Mosaic Records released The Complete Louis Armstrong Decca Sessions, 1935-1946 in 2009 to great acclaim, including a well-deserved Grammy for Dan Morgenstern's liner notes. I bought it immediately and reveled in the usual Grade A Mosaic production values: Dan's notes, beautiful photos, great sound, rare alternate takes--the complete and total package! I've worn it out and recommend to all I know. However, the only grumbling I ever heard about it was from friends with perfect pitch: the majority of the songs on the final set were a little flat. Now, my ears are far from perfect so I never detected anything amiss and kept on listening without complaint.
Well, once Universal decided to go forward with the new digital release, I saw an opportunity. I reached out to my good friend Phil Person, a fantastic trumpeter player, Berklee professor and true Armstrong nut, to borrow his ears. It turns out Phil personally pitch corrected the Mosaic set and he was gracious enough to share his efforts. With Universal's Seth Foster following Phil's lead, we were able to pitch correct over 100 of these Decca performances. Now having A-B'd them, the difference in some cases is startling. (For instance, "Perdido Street Blues" was issued in the key of E for decades but these guys didn't play it in E; Phil sensed it should be F and presto, it sounds brighter and better than ever!)
So this is very exciting to me (and to those with perfect pitch) but please do not throw out your Mosaic sets! In fact, diplomatically, I can state that there is room for both sets in this Universe. Here's a quick rundown of the differences:
*Unlike the 1949-1958 set, I am NOT writing liner notes for this one. Dan won a Grammy for his and he remains my hero so I want him to have the final say on these recordings.
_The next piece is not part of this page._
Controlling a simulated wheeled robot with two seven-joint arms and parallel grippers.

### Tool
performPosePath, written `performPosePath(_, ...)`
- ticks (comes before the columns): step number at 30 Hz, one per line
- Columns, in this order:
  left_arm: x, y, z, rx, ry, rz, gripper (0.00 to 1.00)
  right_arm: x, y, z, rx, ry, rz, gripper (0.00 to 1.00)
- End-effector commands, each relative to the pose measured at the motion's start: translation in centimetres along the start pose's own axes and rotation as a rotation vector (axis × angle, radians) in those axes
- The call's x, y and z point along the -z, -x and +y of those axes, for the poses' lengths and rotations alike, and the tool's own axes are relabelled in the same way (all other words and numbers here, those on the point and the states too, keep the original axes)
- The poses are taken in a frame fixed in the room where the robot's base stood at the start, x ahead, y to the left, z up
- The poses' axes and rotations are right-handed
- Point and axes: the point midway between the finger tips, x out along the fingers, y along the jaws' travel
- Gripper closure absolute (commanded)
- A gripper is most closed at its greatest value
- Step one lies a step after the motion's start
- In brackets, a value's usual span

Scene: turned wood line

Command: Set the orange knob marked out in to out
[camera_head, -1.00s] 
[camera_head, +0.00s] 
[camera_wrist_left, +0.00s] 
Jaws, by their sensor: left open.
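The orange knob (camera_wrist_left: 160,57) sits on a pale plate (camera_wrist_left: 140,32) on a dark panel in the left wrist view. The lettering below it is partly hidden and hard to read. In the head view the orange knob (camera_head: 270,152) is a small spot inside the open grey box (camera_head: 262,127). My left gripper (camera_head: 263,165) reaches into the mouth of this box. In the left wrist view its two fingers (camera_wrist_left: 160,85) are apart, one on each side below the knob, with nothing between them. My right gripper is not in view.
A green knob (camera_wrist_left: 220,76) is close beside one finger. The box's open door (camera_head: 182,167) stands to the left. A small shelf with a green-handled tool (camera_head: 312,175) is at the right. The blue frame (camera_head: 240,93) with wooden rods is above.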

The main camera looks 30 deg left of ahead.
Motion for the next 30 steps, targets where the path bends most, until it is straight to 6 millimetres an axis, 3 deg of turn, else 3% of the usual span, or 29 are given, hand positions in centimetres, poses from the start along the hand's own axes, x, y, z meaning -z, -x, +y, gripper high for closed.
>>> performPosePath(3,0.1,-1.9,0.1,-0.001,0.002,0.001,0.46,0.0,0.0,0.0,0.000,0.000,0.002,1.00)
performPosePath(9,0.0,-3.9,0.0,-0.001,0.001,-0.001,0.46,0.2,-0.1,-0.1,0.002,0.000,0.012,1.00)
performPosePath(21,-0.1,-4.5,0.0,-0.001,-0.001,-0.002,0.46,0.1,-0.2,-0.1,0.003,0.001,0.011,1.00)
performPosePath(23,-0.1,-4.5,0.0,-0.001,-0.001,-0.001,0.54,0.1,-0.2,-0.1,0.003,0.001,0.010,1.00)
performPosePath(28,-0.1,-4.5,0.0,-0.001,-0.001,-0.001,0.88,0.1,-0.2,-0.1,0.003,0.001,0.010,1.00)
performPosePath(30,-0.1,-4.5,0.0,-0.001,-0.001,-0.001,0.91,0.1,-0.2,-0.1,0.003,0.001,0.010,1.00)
*Every time I post something about a digital set on Facebook, I have to wade through comments from people yelling at me about how much they hate digital. Fine. The Mosaic is back in print--order it!
*And on that note, Mosaic recently reported some financial difficulties and this Armstrong Decca set is nearing almost a decade in print--it won't be around forever so if you're on the fence and to help Mosaic, order it!
*On the digital side, as I mentioned, everything is pitch corrected. Hooray!
*The Mosaic set breaks everything down in session order, chronologically with master takes first and alternates at the end of each disc. (Though I will say, I consulted some of the original 78s for the digital release and Mosaic had the wrong masters for "Solitude" and "Down in Honky Tonk Town.") The Decca Singles instead presents each single in the order of their original release, A-side followed by B-side. I will say, I think it's fun to hear them that way (for one thing, I never relized Jack Kapp sat on the version of "Swing That Music" with Jimmy Dorsey until 1940, releasing it as the flip side of "Wolverine Blues").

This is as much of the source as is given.